The Read Aloud Voluteer Program is an excellent program that matches kindergarten through 2nd grade students in our school with voluteer readers from outside our immediate community. The progam promotes the love of reading through the magic of children's literature. Our students develop a bond with the readers who once a week, enthusiastically make the children feel like VIPs. The readers expose the children to the world outside of our neighborhood through their experiences and the books that are read one on one. The once a month book give away day is often the start of the student's personal library. Most of our children never owned a book of their own until they became participants in the program. I am not sure who looks forward to this program more, the students or the readers. Every community should have a Read Aloud Volunteer Program.

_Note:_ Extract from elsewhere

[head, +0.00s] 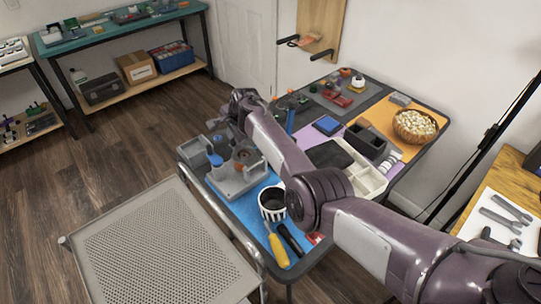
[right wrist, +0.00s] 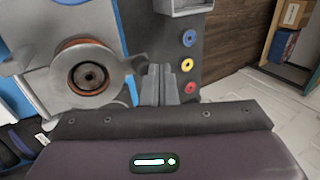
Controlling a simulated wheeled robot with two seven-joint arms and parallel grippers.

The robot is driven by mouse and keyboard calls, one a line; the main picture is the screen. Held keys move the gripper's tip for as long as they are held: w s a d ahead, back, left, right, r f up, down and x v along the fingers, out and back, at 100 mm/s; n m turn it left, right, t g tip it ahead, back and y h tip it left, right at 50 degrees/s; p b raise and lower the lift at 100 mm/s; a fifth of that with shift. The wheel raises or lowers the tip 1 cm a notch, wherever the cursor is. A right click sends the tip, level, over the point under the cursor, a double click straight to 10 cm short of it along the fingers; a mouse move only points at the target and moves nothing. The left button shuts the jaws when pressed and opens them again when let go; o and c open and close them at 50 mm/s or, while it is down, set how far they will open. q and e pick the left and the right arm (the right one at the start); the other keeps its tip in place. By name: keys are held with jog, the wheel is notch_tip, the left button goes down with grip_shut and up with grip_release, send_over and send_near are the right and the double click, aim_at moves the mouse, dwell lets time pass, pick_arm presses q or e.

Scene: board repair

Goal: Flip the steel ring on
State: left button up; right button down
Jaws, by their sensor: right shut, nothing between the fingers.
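In the right wrist view a round grey metal piece (right wrist: 107,92) surrounds an orange-brown ring with a dark centre; I cannot tell for sure which part is the steel ring. It sits on a light grey fixture (right wrist: 42,62), which also shows on the blue mat in the head view (head: 232,184). My right gripper (right wrist: 157,72) is shut and empty, just right of the round piece, in front of a dark panel. I cannot tell whether it touches the piece. In the head view my right arm reaches over the table, and its fingertips are hard to make out. My left gripper is out of view.
The dark panel carries blue (right wrist: 189,38), yellow (right wrist: 187,65) and red (right wrist: 190,88) round parts. Near the fixture are a striped cup (head: 272,204) and a yellow-handled tool (head: 278,250). A white divided tray (head: 372,182) and a wicker bowl (head: 415,125) stand to the right.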

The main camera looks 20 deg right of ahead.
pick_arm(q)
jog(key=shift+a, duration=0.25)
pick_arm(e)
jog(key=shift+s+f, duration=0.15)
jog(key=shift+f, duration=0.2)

Read-aloud operates at my school. They provide an essential missing link in poor children's experiences with books. Their philosophy is simple, and so is their action plan. Friendly volunteers read books to kids. I know my students are loathe to miss their read-aloud appointments.
I am a teacher at Chavez Elementary, and I have seen and heard many wonderful success stories from the Read-Aloud Volunteer Program. I can also share some success stories from my own account. First of all, every student in the RAV Program that I have had, has found new confidence with their reading. In addition, I have noticed a dramatic increase in their love for literature. I have one student in particular who was not too excited about reading, but since starting the program, he has been pulling out a book to read every opportunity he has!! Also, the students look forward to the RAV program each week and they sometimes remind me early in the day that it's their day to read. In fact, I have noticed that all of the students who participate in the RAV program (like those in my ELD class) really look forward to it too. They even get really excited about the books they get to keep. These are just a few of the many positives that I have seen first hand. There are many other benefits that are not so apparent, such as building rapport with an adult and receiving that attention, which contribute to a students self-esteem and help alleviate behavior issues. This is a wonderful program, and I feel grateful to have my students be part of it. A big thanks to you, Judy Sam, Carol, and the volunteers.
I have been a volunteer with this program since 2005. I learned about the organization from members of my church who had been active volunteers for yeats and spoke in glowing terms about it. The program focuses on kindergarten, 1st, and 2nd grade students, who are selected by their teachers as children who might benefit from the one on one attention, and the exposure to reading and books that they may not be receiving at home. I have worked with each grade level during my 4 years in the program, and have seen each student's comprehension and social interaction skills improve considerably. My most unique and rewarding experience occurred during the 2008-09 school year. I read to a 2nd grade student from Yemen, whose English skills were limited. It was frustrating at first, as it was difficult to know just how much he was profiting from the experience, and much of our time was spent in reciting the alphabet, numbers exercises and object identification. After consultation with the site coordinator, his teacher, and his other reader(each child is read to 30 minutes per week by 2 different adults), we made some adaptations to the normal program, and he thrived. His ability to converse in English improved, his social interactions were more frequent and comfortable and his comprehension was such that he listened to and seemed to understand much of what was read to him. I am a retired Probation Officer, and know first hand the importance of early intervention programs. The strengths of Read Aloud are the quality of its books, the dedication of its staff and volunteers and the individual attention the students receive. If you enjoy working with children and are looking for a positive volunteer experience, this is the place for you.